■ **RAW DATA**
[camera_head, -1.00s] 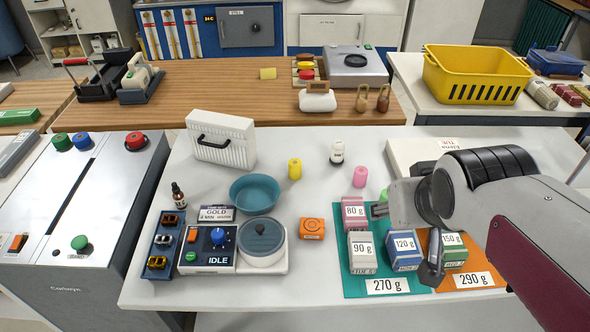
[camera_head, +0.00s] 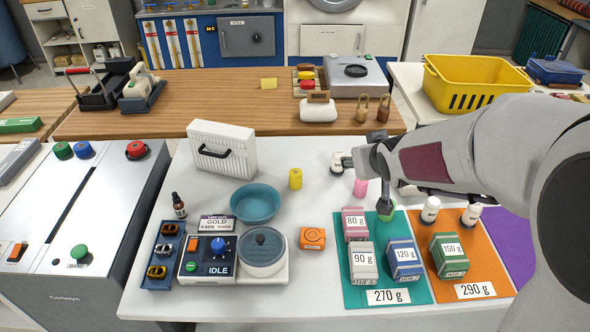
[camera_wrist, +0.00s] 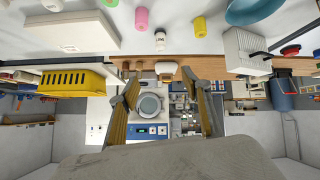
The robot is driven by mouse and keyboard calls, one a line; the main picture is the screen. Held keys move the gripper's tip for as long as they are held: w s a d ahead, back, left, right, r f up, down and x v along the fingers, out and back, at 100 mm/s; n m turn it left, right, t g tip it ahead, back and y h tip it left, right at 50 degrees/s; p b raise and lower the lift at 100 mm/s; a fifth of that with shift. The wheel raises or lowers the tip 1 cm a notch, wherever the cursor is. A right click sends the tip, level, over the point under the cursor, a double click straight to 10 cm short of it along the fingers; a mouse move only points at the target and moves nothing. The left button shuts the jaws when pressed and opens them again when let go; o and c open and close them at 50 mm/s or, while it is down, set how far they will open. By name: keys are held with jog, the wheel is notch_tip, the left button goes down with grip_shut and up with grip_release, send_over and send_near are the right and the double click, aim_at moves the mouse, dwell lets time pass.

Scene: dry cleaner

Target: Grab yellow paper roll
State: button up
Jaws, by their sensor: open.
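The yellow paper roll (camera_head: 295,179) stands upright on the white table, right of the teal bowl. It also shows in the wrist view (camera_wrist: 201,27), near the top edge. My gripper (camera_head: 362,178) is to the right of the yellow roll in the head view, close to the pink roll (camera_head: 361,187) and a small white bottle (camera_head: 338,162). In the wrist view my gripper (camera_wrist: 166,92) has its fingers apart with nothing held between them. The pink roll shows there too (camera_wrist: 141,19). My arm partly hides the table's right side.
The teal bowl (camera_head: 255,204) and white ribbed box (camera_head: 222,150) stand left of the yellow roll. An orange box (camera_head: 312,238) lies in front of it. Labelled weight boxes stand on the green mat (camera_head: 355,295) and orange mat (camera_head: 495,268). Table around the yellow roll is clear.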

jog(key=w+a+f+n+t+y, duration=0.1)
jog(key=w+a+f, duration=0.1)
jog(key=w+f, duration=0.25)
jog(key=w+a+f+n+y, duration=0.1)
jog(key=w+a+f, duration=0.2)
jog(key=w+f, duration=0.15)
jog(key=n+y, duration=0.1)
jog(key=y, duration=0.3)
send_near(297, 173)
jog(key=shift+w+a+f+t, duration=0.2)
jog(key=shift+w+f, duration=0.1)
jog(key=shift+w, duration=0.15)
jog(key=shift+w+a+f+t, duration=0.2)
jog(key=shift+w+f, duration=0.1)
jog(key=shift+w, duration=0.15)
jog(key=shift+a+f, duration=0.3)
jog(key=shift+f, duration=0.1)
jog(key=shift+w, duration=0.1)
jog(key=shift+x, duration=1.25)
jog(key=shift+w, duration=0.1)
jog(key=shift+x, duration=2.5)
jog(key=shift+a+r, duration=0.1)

■ **TASK REQUIREMENTS**
Without the images, write out each line of the data verbatim.

■ **COMPLETE OUTPUT**
[camera_head, -1.00s] 
[camera_head, +0.00s] 
[camera_wrist, +0.00s] 
The robot is driven by mouse and keyboard calls, one a line; the main picture is the screen. Held keys move the gripper's tip for as long as they are held: w s a d ahead, back, left, right, r f up, down and x v along the fingers, out and back, at 100 mm/s; n m turn it left, right, t g tip it ahead, back and y h tip it left, right at 50 degrees/s; p b raise and lower the lift at 100 mm/s; a fifth of that with shift. The wheel raises or lowers the tip 1 cm a notch, wherever the cursor is. A right click sends the tip, level, over the point under the cursor, a double click straight to 10 cm short of it along the fingers; a mouse move only points at the target and moves nothing. The left button shuts the jaws when pressed and opens them again when let go; o and c open and close them at 50 mm/s or, while it is down, set how far they will open. By name: keys are held with jog, the wheel is notch_tip, the left button goes down with grip_shut and up with grip_release, send_over and send_near are the right and the double click, aim_at moves the mouse, dwell lets time pass.

Scene: dry cleaner

Target: Grab yellow paper roll
State: button up
Jaws, by their sensor: open.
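The yellow paper roll (camera_head: 295,179) stands upright on the white table, right of the teal bowl. It also shows in the wrist view (camera_wrist: 201,27), near the top edge. My gripper (camera_head: 362,178) is to the right of the yellow roll in the head view, close to the pink roll (camera_head: 361,187) and a small white bottle (camera_head: 338,162). In the wrist view my gripper (camera_wrist: 166,92) has its fingers apart with nothing held between them. The pink roll shows there too (camera_wrist: 141,19). My arm partly hides the table's right side.
The teal bowl (camera_head: 255,204) and white ribbed box (camera_head: 222,150) stand left of the yellow roll. An orange box (camera_head: 312,238) lies in front of it. Labelled weight boxes stand on the green mat (camera_head: 355,295) and orange mat (camera_head: 495,268). Table around the yellow roll is clear.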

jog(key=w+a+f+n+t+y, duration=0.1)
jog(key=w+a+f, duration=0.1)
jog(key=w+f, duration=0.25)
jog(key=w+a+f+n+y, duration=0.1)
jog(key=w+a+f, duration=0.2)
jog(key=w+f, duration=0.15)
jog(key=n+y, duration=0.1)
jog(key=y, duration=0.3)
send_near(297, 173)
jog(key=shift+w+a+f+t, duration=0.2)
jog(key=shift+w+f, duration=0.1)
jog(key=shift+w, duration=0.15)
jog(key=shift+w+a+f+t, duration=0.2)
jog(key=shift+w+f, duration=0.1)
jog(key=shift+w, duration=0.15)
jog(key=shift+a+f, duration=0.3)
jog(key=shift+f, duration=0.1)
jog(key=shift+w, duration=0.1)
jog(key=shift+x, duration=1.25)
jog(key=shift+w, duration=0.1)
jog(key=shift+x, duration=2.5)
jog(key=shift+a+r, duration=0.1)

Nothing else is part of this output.